**PROBLEM TO SOLVE**. Repeat the lines from the one containing "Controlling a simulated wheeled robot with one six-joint" through the last line of the data, exactly, pictures omitted.

Excerpt from a dataset

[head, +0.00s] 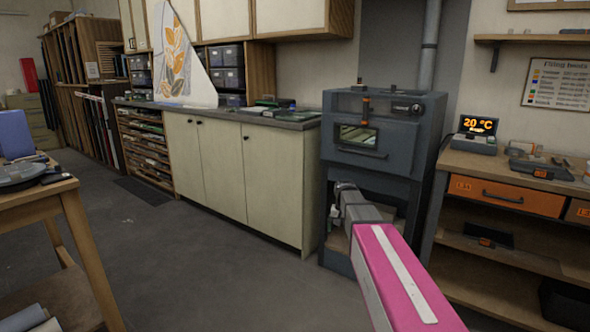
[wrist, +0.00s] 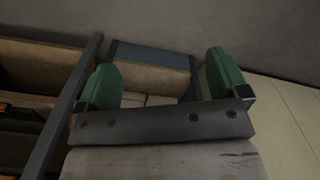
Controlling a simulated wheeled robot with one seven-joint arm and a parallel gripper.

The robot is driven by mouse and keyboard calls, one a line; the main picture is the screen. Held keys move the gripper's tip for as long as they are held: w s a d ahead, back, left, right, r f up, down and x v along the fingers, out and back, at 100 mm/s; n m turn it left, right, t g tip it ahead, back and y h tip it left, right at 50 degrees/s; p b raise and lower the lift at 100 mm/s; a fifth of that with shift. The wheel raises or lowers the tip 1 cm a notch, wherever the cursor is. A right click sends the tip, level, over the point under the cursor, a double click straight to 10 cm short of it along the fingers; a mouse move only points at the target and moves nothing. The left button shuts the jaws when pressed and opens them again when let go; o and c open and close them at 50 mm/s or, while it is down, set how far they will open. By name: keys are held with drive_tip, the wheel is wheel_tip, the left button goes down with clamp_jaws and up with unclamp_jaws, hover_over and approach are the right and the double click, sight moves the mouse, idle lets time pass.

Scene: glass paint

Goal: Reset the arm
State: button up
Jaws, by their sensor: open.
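My arm (head: 395,270), with a pink cover and a pale stripe, reaches from the lower right of the head view toward the front of the grey kiln (head: 425,165). Its far end, a grey wrist part, is in front of the kiln's open lower part; the fingers are hard to make out there. In the wrist view my gripper (wrist: 165,85) shows two green finger pads spread wide apart. Nothing is held between them. Behind the gap is a box-like recess with a brown inner face and pale blocks at its bottom.
A cream cabinet (head: 235,180) with a dark worktop stands left of the kiln. A workbench (head: 500,170) with orange drawers and a display reading 20 °C stands to the right. A wooden table (head: 75,220) is at the left. The grey floor (head: 200,270) between is clear.

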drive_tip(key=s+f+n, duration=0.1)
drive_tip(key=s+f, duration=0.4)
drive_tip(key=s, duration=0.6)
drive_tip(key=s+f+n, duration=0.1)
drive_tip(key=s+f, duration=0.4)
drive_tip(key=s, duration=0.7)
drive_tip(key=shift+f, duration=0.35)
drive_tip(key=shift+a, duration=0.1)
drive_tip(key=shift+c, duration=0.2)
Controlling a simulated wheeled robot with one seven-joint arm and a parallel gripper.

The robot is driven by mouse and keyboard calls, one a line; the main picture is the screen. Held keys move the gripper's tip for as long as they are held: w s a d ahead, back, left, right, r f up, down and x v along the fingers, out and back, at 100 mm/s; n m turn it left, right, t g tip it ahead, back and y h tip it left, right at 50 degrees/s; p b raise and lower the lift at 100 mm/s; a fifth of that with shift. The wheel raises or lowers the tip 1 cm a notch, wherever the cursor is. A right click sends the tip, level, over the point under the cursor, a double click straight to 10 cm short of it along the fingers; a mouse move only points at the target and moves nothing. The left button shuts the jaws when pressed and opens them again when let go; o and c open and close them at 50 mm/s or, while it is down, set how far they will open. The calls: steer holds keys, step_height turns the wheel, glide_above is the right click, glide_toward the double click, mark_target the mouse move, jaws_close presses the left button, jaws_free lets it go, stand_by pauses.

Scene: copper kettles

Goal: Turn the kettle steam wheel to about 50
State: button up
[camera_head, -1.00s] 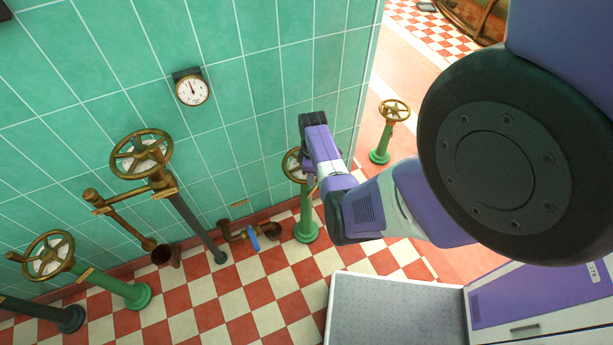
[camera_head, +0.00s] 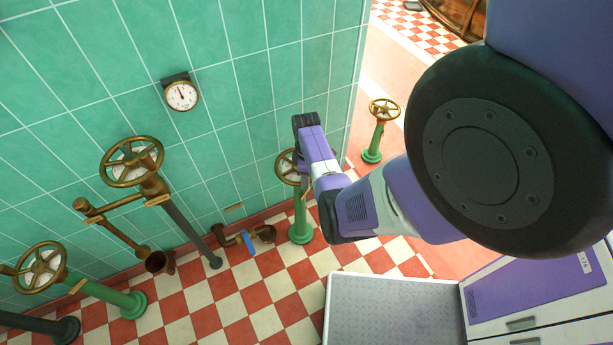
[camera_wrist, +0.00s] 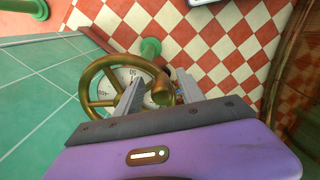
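A brass handwheel (camera_head: 283,168) on a green post stands by the tiled wall in the head view, partly hidden behind my gripper. In the wrist view the brass wheel (camera_wrist: 88,85) surrounds a white dial (camera_wrist: 120,77) with marks that look like 50 and 100; its pointer is not clear. A rounded brass knob (camera_wrist: 161,92) sticks up from the wheel's rim. My gripper (camera_wrist: 159,83) has its two grey fingers apart, one on each side of this knob. A gap shows beside the left finger; contact on the right cannot be told.
A round gauge (camera_head: 181,96) hangs on the green wall. Other brass wheels stand at the left (camera_head: 131,162), at the lower left (camera_head: 40,268) and beyond the wall's end (camera_head: 384,110). Low pipes with a blue lever (camera_head: 249,244) lie near the floor. Checkered floor is open in front.

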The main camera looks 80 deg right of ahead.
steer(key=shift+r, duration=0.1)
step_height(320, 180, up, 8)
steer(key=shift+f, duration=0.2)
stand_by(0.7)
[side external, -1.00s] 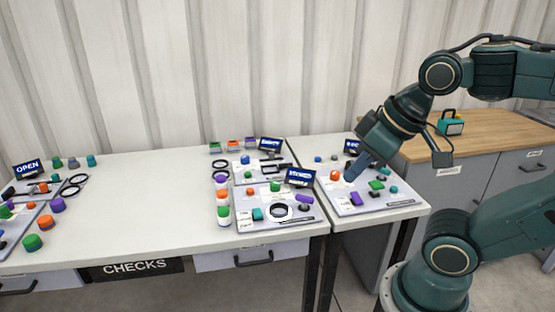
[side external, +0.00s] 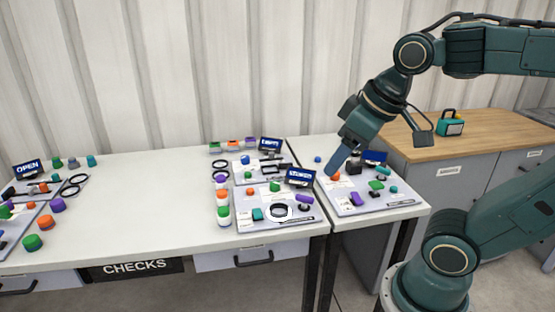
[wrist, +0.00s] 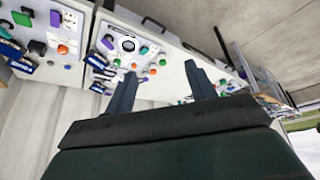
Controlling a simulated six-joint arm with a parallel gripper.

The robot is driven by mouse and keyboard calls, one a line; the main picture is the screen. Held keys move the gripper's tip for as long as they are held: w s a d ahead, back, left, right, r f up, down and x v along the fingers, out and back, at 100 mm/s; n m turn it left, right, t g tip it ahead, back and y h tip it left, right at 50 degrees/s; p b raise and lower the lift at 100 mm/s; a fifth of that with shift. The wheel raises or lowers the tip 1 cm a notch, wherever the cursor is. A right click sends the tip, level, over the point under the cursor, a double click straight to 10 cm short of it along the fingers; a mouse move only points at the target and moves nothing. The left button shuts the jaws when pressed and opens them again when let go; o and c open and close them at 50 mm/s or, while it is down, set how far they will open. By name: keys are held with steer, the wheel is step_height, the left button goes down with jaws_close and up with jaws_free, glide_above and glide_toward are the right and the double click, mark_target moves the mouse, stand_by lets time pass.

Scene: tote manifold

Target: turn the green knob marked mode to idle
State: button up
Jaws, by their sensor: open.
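Several green knobs or caps show, and the lettering is too small to tell which is marked mode. One green piece (side external: 377,185) is on the right-hand panel (side external: 347,209). Others are on the middle panel (side external: 245,227), such as a green knob (side external: 275,187), and a large green knob (side external: 33,243) is at the far left. My gripper (side external: 334,174) points down over the back left of the right-hand panel, close to an orange knob (side external: 336,177); I cannot tell if it touches. In the wrist view my gripper (wrist: 158,76) has its fingers apart, with nothing seen held.
Dark display signs (side external: 300,178) stand behind the panels. A dark block (side external: 354,165) is just right of my gripper. A column of coloured caps (side external: 223,206) stands left of the middle panel. The white table (side external: 140,205) is clear at its middle left.

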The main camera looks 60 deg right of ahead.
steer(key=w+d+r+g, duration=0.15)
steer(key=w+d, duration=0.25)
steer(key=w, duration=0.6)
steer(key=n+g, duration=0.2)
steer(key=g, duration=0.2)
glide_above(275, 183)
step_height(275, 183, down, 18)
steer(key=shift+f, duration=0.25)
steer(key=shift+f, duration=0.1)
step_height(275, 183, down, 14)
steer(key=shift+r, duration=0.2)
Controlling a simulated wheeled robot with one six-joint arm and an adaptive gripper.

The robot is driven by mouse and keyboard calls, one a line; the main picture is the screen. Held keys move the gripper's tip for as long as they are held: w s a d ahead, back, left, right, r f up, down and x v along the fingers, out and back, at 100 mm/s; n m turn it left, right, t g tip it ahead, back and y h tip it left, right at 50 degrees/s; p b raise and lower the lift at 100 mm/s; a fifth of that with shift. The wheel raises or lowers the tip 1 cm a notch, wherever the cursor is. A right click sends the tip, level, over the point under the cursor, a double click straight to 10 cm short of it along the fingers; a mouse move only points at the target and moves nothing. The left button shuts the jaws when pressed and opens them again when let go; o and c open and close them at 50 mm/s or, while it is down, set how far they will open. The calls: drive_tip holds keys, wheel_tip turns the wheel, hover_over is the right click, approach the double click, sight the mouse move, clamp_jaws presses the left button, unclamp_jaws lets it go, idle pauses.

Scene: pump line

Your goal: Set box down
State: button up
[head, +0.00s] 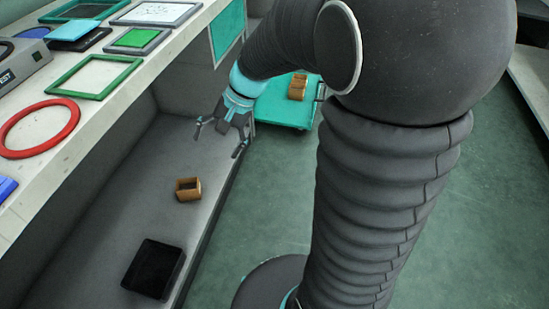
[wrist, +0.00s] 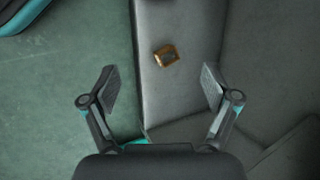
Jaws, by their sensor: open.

**SOLUTION TO THE PROBLEM**.
Controlling a simulated wheeled robot with one six-joint arm and an adaptive gripper.

The robot is driven by mouse and keyboard calls, one a line; the main picture is the screen. Held keys move the gripper's tip for as long as they are held: w s a d ahead, back, left, right, r f up, down and x v along the fingers, out and back, at 100 mm/s; n m turn it left, right, t g tip it ahead, back and y h tip it left, right at 50 degrees/s; p b raise and lower the lift at 100 mm/s; a fifth of that with shift. The wheel raises or lowers the tip 1 cm a notch, wherever the cursor is. A right click sends the tip, level, over the point under the cursor, a double click straight to 10 cm short of it along the fingers; a mouse move only points at the target and moves nothing. The left button shuts the jaws when pressed and opens them again when let go; o and c open and close them at 50 mm/s or, while it is down, set how far they will open. The calls: drive_tip holds keys, wheel_tip turns the wheel, hover_over is the right click, approach the double click, sight the mouse move, clamp_jaws presses the left button, unclamp_jaws lets it go, idle pauses.

Scene: pump line

Your goal: Set box down
State: button up
[head, +0.00s] 
[wrist, +0.00s] 
Jaws, by their sensor: open.

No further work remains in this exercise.